SOUTHDOWN DUVETS

The Season: A Farmer’s Perspective

As a farmer, I am frequently asked which is my favourite season?

My first response is autumn. I love the mellow settled weather that descends and the soft, dappled, golden light that seeps through the yellow and red of the trees. I feel comforted knowing when the hay is safely stacked in the barn and the harvests are successfully gathered. Calmly, I know my animals and I will be ok in the months to come. So autumn is a good time. And yet, and yet…

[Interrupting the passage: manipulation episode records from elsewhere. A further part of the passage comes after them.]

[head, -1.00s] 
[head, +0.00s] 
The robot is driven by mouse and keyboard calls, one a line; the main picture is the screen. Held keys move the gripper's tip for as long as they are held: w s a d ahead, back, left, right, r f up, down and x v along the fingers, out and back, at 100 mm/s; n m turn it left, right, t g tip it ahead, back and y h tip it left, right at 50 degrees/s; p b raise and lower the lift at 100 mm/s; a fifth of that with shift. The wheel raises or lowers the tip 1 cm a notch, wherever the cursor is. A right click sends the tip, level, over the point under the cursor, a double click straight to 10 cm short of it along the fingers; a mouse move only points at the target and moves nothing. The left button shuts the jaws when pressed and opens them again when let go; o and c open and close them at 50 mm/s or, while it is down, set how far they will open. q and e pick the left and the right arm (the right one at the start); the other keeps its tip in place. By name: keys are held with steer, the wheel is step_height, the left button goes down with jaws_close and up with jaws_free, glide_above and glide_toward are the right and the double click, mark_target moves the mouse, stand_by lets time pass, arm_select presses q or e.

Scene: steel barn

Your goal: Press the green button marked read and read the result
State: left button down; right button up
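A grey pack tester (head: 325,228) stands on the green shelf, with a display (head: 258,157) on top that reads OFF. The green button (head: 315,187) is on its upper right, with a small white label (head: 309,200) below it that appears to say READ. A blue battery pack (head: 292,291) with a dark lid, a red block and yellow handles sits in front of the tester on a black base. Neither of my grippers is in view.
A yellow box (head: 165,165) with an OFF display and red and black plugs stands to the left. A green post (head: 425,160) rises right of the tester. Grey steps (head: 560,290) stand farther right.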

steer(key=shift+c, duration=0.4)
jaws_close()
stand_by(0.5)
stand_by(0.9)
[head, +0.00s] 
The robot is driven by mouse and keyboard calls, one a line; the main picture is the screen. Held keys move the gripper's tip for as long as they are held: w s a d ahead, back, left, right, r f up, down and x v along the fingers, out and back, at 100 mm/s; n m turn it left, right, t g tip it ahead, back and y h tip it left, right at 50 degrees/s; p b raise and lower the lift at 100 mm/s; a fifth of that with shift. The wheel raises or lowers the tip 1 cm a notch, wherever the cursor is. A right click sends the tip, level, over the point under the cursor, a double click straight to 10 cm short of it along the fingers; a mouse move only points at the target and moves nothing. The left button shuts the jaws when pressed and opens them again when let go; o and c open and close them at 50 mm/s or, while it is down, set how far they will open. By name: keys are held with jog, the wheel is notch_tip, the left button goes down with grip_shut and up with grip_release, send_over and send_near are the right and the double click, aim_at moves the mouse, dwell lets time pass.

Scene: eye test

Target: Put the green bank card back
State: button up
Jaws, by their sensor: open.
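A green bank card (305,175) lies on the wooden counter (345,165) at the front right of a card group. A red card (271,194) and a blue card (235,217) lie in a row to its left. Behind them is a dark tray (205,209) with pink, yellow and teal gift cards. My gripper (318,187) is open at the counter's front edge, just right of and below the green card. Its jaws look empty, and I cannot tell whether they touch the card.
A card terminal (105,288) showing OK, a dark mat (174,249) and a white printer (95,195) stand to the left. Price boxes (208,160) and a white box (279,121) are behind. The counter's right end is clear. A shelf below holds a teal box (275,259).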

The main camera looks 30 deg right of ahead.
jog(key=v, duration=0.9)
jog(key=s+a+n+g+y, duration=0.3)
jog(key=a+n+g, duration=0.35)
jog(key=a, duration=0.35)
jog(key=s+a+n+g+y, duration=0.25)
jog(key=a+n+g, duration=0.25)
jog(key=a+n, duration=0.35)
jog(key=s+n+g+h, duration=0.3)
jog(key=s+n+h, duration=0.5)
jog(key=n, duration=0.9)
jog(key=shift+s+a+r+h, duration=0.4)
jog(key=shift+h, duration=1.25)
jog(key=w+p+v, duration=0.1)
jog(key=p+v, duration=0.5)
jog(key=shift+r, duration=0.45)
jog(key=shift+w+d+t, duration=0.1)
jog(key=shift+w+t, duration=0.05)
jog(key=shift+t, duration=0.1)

I love winter. The starkness of the trees that border my fields reveal their real skeletal beauty and as, a student of bonsai, I often take pictures of their intriguing structures laid so bare. The crunch of a hard frost underfoot is enticing and the prism-like ice crystals which decorate fallen leaves are stunningly beautiful. The same frost which silhouettes spiders’ webs framed by the bars of farm gates makes me wonder why we need to buy Christmas decorations when our clever 8 legged companions do so a great job. And yet, and yet…

What’s not to love about spring? The joy of lengthening days so I don’t have to rush my animal rounds before early nightfall. The first crocus popping up from apparently nowhere and the green fuzzy haze of the hawthorn buds in the hedgerows. Then the fresh smell of the apple blossoms in the orchard and, of course, the sound of lambs shouting for their mums.

But, ask people, what of summer surely? Truth be told – I don’t like summer. The hot tiring days bring with them the relentless fight to protect my sheep from ghastly flystrike and dreaded maggots. They also generate the perfect environment for explosions in the populations of soil-based internal parasites which means a constant state of alert and having to worm my sheep regularly. And then there are the summer liver fluke months, when even the smallest puddle of water pooled up in the track of a long-passed tractor tyre can become a death trap for my lovely sheep. So no, spare me and my flock the summer!